Pertanyaan nya, dimana posisi Mahasiswa? Kemana Mahasiswa saat ini? Sebagai bagian dari masyarakat yang bergerak dalam ranah ilmiah, tentunya Mahasiswa harus lebih memahami politik itu sendiri dalam framing/sudut pandangnya dibanding masyarakat. Setelah memiliki pemahaman yang cukup, maka kewajiban mereka yaitu bergerak memperjuangkan hak-hak rakyat dan terus mengawal pemerintah dalam setiap kebijakannya yang berdampak langsung terhadap masyarakat. Maka karena inilah Mahasiswa di sebut "Agent of social control".
Idealnya memang perilaku Mahasiswa itu harus kritis solutif dan responsif terhadap semua keputusan pemerintah, namun saat ini yang terjadi adalah Mahasiswa memandang politik hanya dari sisi fragmatis saja. Sisi fragmatis ini, adalah tendensi mahasiswa saat ini untuk mencapai eksistensi pribadi atau golonganya. Pandangan pragmatis yang timbul mengenai politik di kalangan Mahasiswa saat ini sedikit banyak disebabkan karena banyak mantan aktivis dari kalangan mahasiswa yang dulu lantang menyuarakan suara rakyat, kini menjadi bagian dari elit politik di tataran pemerintahan dan membuat kita selaku mahasiswa zaman now ingin menjadi aktivis yang tujuannya jelas, yaitu "ingin mengikuti langkah senior mahasiswa dulu menjadi aktivis dan sukses duduk di kursi dewan." Akhirnya Mahasiswa pun hanya mampu bersembunyi dibalik kepura-puraan idealisme mereka yang ternyata dalam lubuk hati yang paling dalam hanya menginginkan sebuah "kursi".
KURSI MEMANG SEKSI
Duduk di kursi Dewan ini tentu menjadi keinginan sebagian besar organisatoris yang saat ini mungkin dengan lantang mengatakan "jika ingin merubah sistem, maka kita harus masuk ke dalam sistem tersebut". Bagi para Mahasiswa yang fokus hanya di bidang akademisi atau perkuliahan juga, kursi tetap menjadi daya tarik utama apalagi ketika waktu ujian tiba.
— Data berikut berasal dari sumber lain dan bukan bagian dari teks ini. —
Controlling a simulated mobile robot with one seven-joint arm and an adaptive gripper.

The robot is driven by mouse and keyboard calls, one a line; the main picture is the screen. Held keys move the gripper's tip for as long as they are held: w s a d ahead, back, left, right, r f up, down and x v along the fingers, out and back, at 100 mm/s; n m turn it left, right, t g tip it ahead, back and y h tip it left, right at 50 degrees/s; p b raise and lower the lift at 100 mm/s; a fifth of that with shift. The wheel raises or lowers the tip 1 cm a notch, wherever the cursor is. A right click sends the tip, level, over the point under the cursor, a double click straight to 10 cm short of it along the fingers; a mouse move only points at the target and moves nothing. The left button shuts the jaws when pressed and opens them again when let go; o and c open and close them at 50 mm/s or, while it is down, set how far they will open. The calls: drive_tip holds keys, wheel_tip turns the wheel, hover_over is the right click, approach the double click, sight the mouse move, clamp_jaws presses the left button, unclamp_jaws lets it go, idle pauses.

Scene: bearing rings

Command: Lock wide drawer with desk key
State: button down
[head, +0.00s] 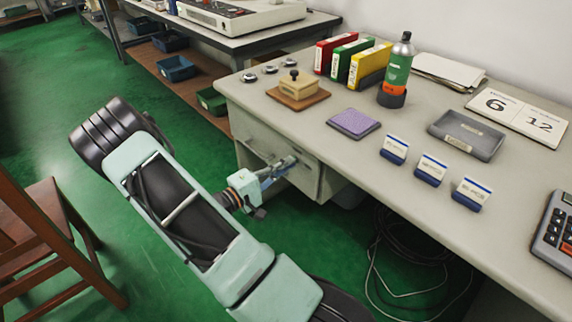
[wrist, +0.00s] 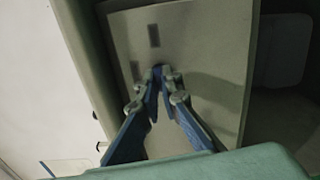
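My gripper (head: 284,167) is at the front of the desk's drawer pedestal (head: 314,179), below the desktop. In the wrist view its blue fingers (wrist: 161,76) come nearly together close to the pale drawer front (wrist: 205,55). A small dark piece (wrist: 158,68) shows between the tips; it seems to be the desk key, mostly hidden by the fingers. I cannot tell whether it sits in a lock. Two dark marks show on the same front, one above the tips and one to their left. The drawer edges are partly hidden in the head view by my gripper.
The desktop (head: 330,95) above holds a stamp on a wooden block (head: 297,88), a purple pad (head: 354,123), binders (head: 352,62), a bottle (head: 396,70) and a grey tray (head: 466,135). A wooden chair (head: 48,240) stands at left. Cables (head: 410,265) lie under the desk.

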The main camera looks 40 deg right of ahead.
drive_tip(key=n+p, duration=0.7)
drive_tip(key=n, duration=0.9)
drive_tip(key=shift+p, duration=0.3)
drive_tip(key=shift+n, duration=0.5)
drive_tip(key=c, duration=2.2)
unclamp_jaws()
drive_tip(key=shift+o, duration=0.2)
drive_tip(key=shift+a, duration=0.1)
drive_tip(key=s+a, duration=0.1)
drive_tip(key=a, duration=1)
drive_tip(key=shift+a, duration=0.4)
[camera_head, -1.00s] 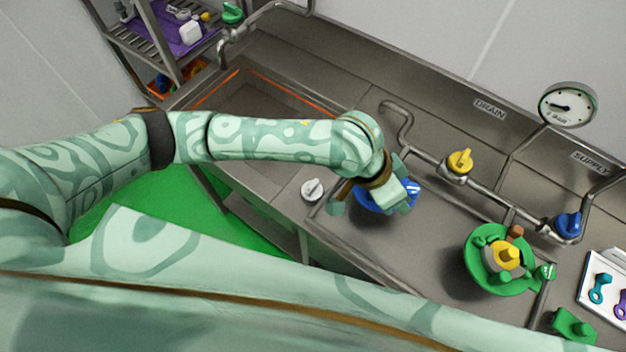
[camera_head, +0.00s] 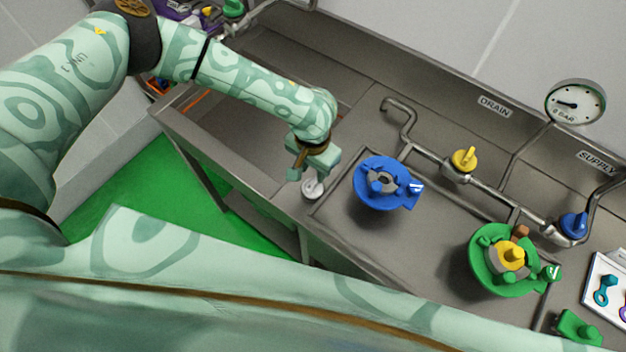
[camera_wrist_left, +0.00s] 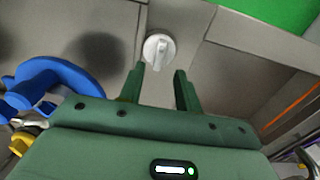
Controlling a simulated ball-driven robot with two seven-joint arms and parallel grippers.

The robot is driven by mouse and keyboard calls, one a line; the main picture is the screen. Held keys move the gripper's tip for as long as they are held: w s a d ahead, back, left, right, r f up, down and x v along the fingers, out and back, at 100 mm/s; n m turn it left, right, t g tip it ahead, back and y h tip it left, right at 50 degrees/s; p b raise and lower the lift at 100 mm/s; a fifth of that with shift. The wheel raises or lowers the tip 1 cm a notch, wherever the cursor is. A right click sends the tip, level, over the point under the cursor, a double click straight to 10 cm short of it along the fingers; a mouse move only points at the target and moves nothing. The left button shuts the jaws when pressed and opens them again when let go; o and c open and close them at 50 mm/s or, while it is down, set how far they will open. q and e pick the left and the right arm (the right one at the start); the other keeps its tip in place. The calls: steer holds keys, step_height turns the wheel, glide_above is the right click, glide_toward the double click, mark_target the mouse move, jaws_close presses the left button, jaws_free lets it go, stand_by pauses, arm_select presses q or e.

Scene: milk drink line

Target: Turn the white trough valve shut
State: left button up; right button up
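The white trough valve (camera_head: 312,188) is a small round knob with a raised handle bar on the steel bench, at the near corner between the trough and the worktop. My left gripper (camera_head: 306,176) is right above it and partly covers it in the head view. In the left wrist view the white valve (camera_wrist_left: 158,50) shows just beyond the two green fingertips. The left gripper (camera_wrist_left: 160,78) is open, with a clear gap between its fingers, and nothing is held. My right gripper is not in view.
A blue round fitting (camera_head: 372,198) stands close to the right of the gripper. A green fitting with a yellow top (camera_head: 480,281) stands further right. Pipes with a yellow valve (camera_head: 464,160) and a blue valve (camera_head: 573,226) run behind. The trough (camera_head: 262,110) lies beyond.

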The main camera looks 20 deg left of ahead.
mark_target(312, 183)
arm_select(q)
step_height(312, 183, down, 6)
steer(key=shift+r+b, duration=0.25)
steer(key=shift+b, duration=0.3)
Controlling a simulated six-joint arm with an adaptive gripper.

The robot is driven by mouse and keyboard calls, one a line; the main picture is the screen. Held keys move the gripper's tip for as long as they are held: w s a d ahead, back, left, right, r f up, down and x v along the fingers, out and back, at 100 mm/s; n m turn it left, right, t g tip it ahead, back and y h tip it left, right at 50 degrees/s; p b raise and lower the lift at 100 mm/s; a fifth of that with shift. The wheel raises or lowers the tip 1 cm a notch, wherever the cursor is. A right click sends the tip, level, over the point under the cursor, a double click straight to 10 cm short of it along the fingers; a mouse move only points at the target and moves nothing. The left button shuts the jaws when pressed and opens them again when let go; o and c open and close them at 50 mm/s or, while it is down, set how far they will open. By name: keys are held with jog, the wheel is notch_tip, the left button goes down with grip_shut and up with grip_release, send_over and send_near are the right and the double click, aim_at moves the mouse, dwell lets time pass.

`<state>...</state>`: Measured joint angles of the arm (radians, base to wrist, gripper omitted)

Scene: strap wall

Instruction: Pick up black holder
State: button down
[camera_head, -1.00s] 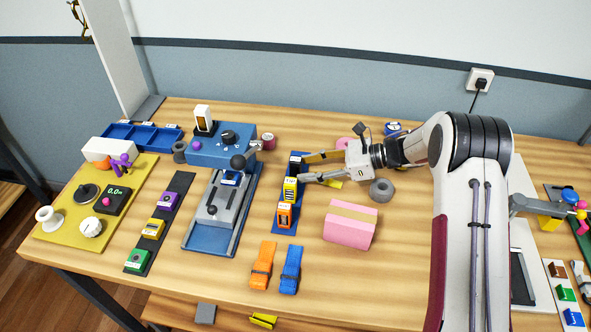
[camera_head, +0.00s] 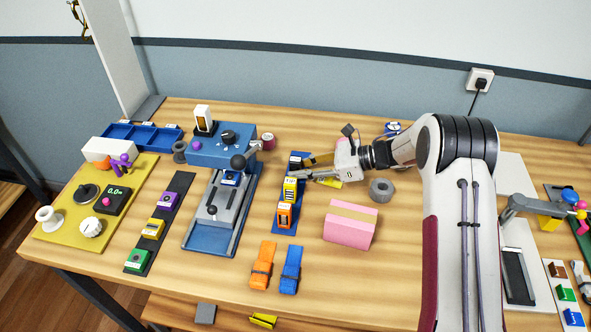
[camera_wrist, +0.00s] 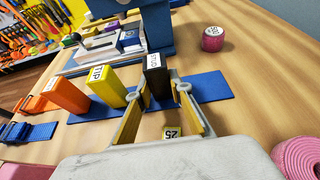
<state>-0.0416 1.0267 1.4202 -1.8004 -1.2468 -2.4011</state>
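The black holder (camera_wrist: 154,76) stands upright on the far end of a blue strip (camera_wrist: 205,88), with a white label on top. In the head view the black holder (camera_head: 294,165) is partly hidden by my gripper (camera_head: 304,167). In the wrist view my gripper (camera_wrist: 157,92) is open, with one finger on each side of the black holder. A small gap seems to show beside it; contact is not clear. The yellow holder (camera_wrist: 103,86) and the orange holder (camera_wrist: 65,95) stand in a row to its left.
A blue-grey device (camera_head: 222,146) stands to the left. Orange (camera_head: 263,265) and blue (camera_head: 291,270) straps lie in front. The table front right of them is clear.

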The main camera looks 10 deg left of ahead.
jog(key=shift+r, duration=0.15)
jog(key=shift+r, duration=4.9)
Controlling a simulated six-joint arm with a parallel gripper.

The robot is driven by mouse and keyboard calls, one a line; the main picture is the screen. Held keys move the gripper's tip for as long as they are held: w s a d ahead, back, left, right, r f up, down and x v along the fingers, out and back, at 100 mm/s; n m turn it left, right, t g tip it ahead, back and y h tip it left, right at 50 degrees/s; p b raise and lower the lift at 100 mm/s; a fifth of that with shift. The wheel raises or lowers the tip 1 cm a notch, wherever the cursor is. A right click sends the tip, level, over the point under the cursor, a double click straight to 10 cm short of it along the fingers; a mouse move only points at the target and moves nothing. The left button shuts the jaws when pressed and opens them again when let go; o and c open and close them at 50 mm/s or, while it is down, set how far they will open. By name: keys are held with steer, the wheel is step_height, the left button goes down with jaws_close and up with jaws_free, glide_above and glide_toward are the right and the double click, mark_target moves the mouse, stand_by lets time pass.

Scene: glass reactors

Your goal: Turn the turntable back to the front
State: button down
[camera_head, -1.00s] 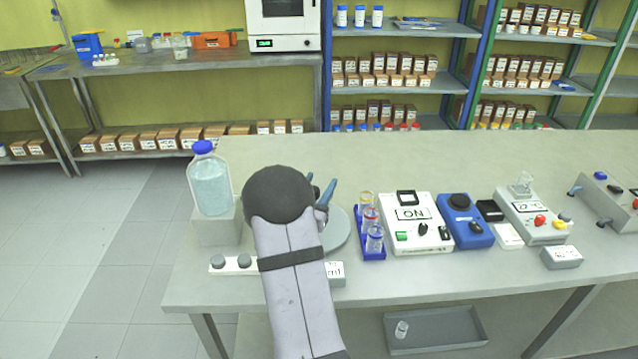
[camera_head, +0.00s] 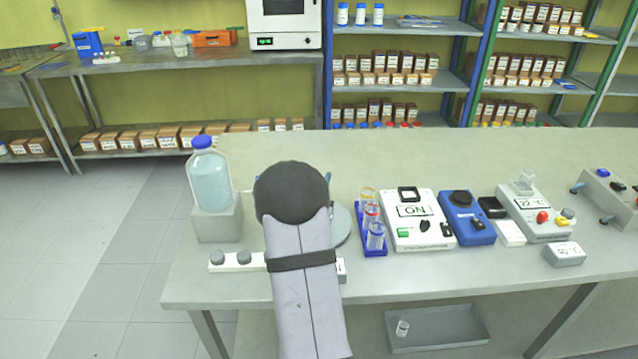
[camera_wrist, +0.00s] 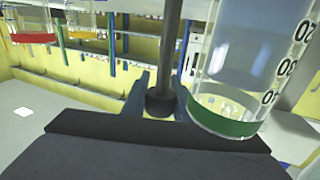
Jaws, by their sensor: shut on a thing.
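The turntable (camera_head: 342,226) is a grey disc on the bench, mostly hidden behind my arm; only its right edge shows. My gripper (camera_wrist: 160,92) is in the wrist view, its blue fingers either side of a dark upright rod (camera_wrist: 172,45) with a rounded knob at its lower end. The gripper is shut on this rod. I cannot tell how the rod joins the turntable. A clear graduated vessel (camera_wrist: 235,70) with a green base stands close to the right of the rod. In the head view my wrist hides nearly all of the gripper.
A blue-capped bottle (camera_head: 208,180) stands on a grey block left of my arm. A blue rack with glass tubes (camera_head: 372,240) is close right of the turntable, then a white device (camera_head: 418,222) and a blue device (camera_head: 465,220).

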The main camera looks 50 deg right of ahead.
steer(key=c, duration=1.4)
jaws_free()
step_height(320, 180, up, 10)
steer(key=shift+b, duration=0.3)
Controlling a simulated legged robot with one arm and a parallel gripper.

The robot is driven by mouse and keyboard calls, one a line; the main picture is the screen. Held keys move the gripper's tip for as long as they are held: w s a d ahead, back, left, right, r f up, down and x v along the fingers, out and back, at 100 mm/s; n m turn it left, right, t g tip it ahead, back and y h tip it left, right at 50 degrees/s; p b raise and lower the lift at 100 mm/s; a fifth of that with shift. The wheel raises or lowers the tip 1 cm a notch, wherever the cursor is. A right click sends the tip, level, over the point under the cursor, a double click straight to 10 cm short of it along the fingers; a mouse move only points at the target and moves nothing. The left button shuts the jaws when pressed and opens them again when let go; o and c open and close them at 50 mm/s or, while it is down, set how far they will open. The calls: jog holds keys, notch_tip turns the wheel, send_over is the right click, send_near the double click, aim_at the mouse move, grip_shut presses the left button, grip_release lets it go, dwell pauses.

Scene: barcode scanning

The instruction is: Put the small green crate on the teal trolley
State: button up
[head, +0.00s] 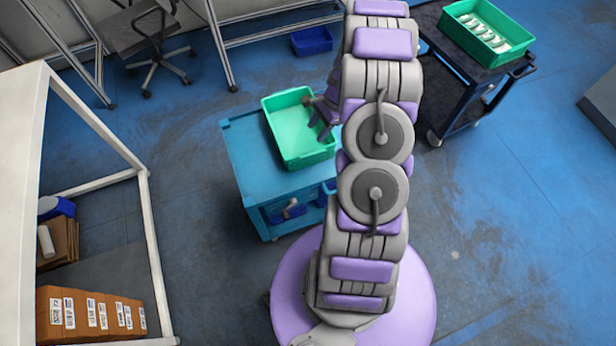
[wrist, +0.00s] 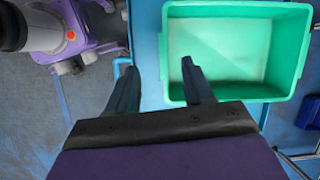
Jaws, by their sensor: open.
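The small green crate (head: 296,128) stands upright and empty on top of the teal trolley (head: 243,156) in the head view. In the wrist view the crate (wrist: 234,48) fills the upper right, with its left and lower rim in sight. My gripper (head: 322,112) is at the crate's right rim in the head view, partly hidden by my arm. In the wrist view my gripper (wrist: 158,78) is open. One finger shows over the crate's inside and the other outside its left wall. I cannot tell whether they touch it. The trolley (wrist: 148,52) shows beside the crate.
A dark trolley (head: 462,84) at the upper right bears another green crate (head: 486,32) with several pale items. A white-framed shelf (head: 153,240) with several brown boxes (head: 90,314) stands at left. A chair (head: 155,40) and a blue bin (head: 311,41) are behind.

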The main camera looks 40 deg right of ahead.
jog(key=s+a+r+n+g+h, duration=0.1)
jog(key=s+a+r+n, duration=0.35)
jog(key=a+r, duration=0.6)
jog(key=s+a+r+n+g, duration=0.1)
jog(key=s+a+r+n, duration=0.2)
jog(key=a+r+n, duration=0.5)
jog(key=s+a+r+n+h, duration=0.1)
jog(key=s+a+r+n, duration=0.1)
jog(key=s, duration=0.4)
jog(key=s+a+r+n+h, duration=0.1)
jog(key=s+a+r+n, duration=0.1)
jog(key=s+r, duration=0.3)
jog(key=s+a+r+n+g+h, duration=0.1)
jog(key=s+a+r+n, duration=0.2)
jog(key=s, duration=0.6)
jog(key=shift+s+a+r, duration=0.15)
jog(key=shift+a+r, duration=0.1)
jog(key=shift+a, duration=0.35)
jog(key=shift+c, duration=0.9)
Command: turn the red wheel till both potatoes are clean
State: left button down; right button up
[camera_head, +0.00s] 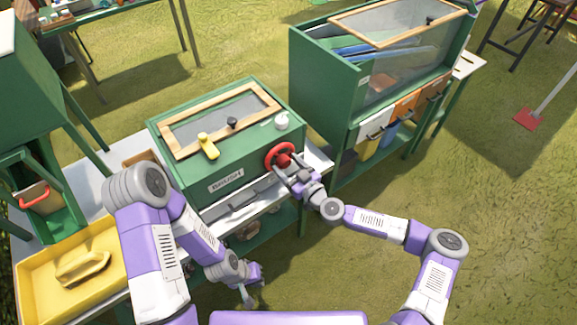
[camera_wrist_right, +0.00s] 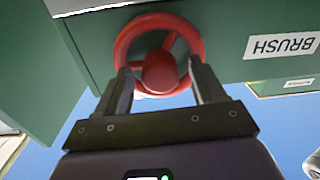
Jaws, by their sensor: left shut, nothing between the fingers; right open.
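The red wheel (camera_head: 280,157) is on the front of the green box labelled BRUSH (camera_head: 222,133), near its right end. My right gripper (camera_head: 293,172) is at the wheel. In the right wrist view the open fingers (camera_wrist_right: 160,85) stand at both sides of the wheel's red hub (camera_wrist_right: 160,72), with the rim (camera_wrist_right: 124,45) just beyond the fingertips. I cannot tell whether they touch it. My left gripper (camera_head: 247,300) is shut and empty, low in front of the table. No potatoes can be made out; the box's framed lid window (camera_head: 222,115) looks dark.
A yellow tray (camera_head: 30,290) with a yellow object (camera_head: 82,268) in it is at the lower left. Grass at the right front is free.

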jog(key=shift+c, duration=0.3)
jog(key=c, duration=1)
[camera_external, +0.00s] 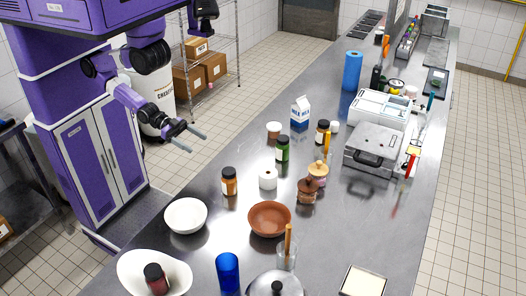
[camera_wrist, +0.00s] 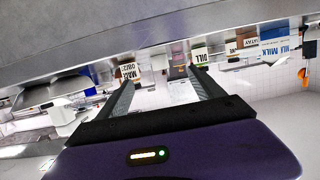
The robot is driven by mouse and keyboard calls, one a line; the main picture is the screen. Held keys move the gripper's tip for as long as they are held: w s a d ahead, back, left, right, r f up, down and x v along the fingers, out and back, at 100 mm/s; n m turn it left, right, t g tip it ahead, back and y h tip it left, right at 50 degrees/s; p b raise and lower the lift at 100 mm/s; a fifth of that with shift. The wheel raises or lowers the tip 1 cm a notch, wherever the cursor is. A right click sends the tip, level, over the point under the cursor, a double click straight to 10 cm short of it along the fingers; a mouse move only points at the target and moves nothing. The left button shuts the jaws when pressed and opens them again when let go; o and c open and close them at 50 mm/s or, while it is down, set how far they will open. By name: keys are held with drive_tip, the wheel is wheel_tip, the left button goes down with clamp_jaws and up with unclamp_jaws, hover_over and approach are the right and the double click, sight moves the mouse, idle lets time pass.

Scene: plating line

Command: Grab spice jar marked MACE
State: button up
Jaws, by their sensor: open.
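The wrist view is turned over, with the counter along its top. A jar there bears a label that appears to read MACE (camera_wrist: 128,72), near the tip of one finger. It seems to be the orange jar with a dark lid (camera_external: 229,182) standing upright on the counter in the external view. My gripper (camera_external: 198,144) is open and empty, out beside the counter's left edge and apart from the jar. Its two fingers (camera_wrist: 161,76) point toward the counter items. A green jar (camera_external: 282,150), labelled DILL (camera_wrist: 200,56), stands farther back.
A white bowl (camera_external: 186,216) and a terracotta bowl (camera_external: 270,219) stand in front of the orange jar. A white cup (camera_external: 268,179) is to its right. Bare steel lies left of the jar.

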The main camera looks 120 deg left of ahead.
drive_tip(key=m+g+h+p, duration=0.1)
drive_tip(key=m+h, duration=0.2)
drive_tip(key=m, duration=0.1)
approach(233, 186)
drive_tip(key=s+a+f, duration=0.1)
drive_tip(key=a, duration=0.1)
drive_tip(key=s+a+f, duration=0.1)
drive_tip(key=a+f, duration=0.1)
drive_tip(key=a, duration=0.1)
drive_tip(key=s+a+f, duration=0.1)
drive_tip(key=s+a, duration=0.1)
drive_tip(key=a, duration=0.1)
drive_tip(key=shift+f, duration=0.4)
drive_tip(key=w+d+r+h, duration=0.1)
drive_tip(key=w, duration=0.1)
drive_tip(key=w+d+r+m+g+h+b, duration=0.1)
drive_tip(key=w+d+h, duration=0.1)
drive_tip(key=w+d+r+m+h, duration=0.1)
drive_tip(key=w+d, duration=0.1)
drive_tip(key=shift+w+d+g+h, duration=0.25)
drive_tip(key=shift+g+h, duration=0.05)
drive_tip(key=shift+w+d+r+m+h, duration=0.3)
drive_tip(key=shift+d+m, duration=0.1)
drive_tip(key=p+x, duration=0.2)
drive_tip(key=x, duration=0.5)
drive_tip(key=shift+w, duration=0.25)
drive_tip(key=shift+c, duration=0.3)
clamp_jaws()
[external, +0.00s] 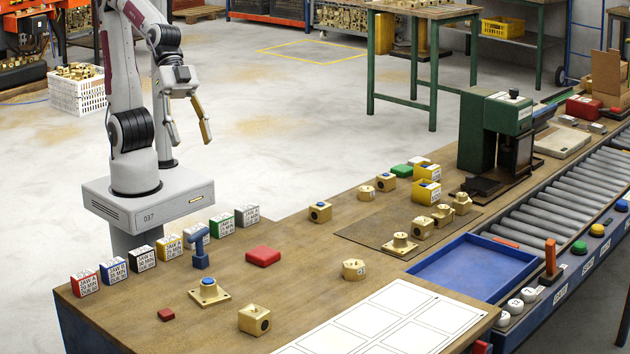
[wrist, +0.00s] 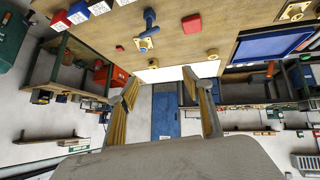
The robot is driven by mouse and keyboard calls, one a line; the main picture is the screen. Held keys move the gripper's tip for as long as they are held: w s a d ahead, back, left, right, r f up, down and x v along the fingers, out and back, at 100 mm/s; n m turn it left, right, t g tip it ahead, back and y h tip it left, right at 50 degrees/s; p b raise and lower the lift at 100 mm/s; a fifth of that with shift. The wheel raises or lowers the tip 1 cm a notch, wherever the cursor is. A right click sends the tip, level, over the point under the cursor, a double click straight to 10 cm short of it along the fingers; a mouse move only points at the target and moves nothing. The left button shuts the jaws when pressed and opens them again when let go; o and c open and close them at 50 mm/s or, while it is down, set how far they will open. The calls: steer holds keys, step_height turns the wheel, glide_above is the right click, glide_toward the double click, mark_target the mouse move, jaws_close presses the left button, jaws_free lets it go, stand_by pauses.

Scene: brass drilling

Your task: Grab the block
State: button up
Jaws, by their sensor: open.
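My gripper (external: 190,138) hangs above the floor beyond the bench's far left side, its two fingers apart with nothing between them. In the wrist view my gripper (wrist: 164,92) also shows spread and empty. Which block is meant is unclear. A flat red block (external: 263,256) lies on the bench's left half; it also shows in the wrist view (wrist: 192,23). A smaller red block (external: 166,314) lies near the front left. Brass blocks with bores include one at the front (external: 254,320) and one farther back (external: 320,212). My gripper touches none of them.
A row of labelled jaw boxes (external: 143,258) lines the bench's left edge. A blue tray (external: 472,268), a green press (external: 494,130) and a roller conveyor (external: 520,213) occupy the right.

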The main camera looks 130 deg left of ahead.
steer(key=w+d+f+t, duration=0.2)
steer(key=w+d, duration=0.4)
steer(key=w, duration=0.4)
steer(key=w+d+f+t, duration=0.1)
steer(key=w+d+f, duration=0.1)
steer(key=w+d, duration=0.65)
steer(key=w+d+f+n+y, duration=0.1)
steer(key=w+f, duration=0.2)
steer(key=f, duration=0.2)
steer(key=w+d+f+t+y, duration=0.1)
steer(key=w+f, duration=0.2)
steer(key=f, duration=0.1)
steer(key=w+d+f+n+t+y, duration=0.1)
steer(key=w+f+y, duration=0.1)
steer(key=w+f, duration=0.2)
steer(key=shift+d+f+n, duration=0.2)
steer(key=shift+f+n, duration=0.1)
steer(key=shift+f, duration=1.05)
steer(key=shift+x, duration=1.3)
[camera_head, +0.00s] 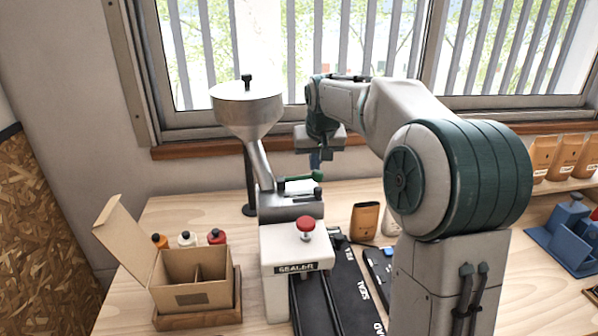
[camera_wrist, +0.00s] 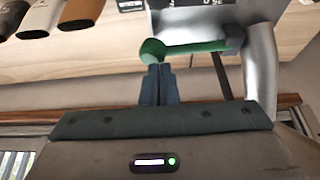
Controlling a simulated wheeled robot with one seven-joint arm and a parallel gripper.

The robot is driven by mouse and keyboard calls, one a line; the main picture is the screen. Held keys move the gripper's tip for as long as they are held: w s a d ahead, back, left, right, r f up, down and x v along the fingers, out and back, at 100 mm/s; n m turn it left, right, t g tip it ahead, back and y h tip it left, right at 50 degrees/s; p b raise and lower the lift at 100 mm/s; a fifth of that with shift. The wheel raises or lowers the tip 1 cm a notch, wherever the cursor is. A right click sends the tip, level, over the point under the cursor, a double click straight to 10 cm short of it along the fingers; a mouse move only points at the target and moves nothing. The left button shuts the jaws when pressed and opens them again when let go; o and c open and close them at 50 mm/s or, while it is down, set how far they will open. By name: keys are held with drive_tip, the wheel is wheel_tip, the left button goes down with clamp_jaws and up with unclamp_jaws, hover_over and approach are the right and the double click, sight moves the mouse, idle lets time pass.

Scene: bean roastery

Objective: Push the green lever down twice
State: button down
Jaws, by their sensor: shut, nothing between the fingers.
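The green lever (camera_head: 301,178) sticks out to the right from the metal dispenser (camera_head: 290,206) under the hopper (camera_head: 247,108), roughly level, with a round green knob at its right end. In the wrist view the green lever (camera_wrist: 195,48) runs across the top, its knob at the left. My gripper (camera_head: 316,160) points down just above the knob end in the head view. In the wrist view my gripper (camera_wrist: 158,72) is shut and empty, its fingertips overlapping the lower edge of the knob. I cannot tell whether they touch it.
An open cardboard box (camera_head: 190,280) and several small bottles (camera_head: 186,239) are at the left. A brown bag (camera_head: 365,219) stands right of the dispenser.

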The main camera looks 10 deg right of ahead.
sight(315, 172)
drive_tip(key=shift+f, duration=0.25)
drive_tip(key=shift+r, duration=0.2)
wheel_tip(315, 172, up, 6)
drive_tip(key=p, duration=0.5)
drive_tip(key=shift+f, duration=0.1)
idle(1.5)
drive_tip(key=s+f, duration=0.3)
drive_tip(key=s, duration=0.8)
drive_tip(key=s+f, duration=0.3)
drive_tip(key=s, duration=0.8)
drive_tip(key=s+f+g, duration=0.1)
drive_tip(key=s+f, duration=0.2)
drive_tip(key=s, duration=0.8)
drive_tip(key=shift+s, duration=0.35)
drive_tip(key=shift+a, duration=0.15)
Mereka mengatakan bahwa "kursi menentukan prestasi", tidak perlu penulis paparkan makna nya, namun nampak jelas begitu seksi nya sebuah "Kursi" dalam pandangan Mahasiswa baik Mahasiswa organisatoris atupun Mahasiswa akademisi ini menjadi sebuah keniscayaan.
BENANG MERAH~
Namun seiring berjalannya waktu idealisme untuk mensejahterakan rakyat "dari dalam sistem" seperti yang dikatakan para aktivis kita terdahulu perlahan mulai luntur ketika mereka sudah ada di dalam sistem dan lupa akan kesejahteraan rakyat yang mereka dukung sebelumnya. Lalu idealisme kursi menurut pihak akademisi kita pun juga mulai luntur ketika mereka menemukan jalan hidupnya sesaat setelah skripsi. Intinya janganlah kita terlalu sibuk memperebutkan kursi, baik di tataran dewan maupun di ruang lingkup Mahasiswa. Senior saya pernah mengatakan, "Ketika kita selalu bergerak memperjuangkan umat, maka eksistensi, rezeki, dan mungkin kursi akan datang sendiri".
Akhirnya harapan dari tulisan ini adalah agar kita mampu membedakan mana calon pemimpin yang terbuai akan seksi nya kursi dan mana calon pemimpin yang benar-benar memperjuangkan rakyat. Semoga tulisan ini menjadi tambahan literasi kita selaku Mahasiswa agar lebih cerdas dalam langkah partisapasi politik kita, dan juga mampu membuat perilaku politik yang akan kita ambil selaku Mahasiswa dalam menentukan calon mana yang harus kita pilih baik di lingkup pilkada maupun lingkup mahasiswa.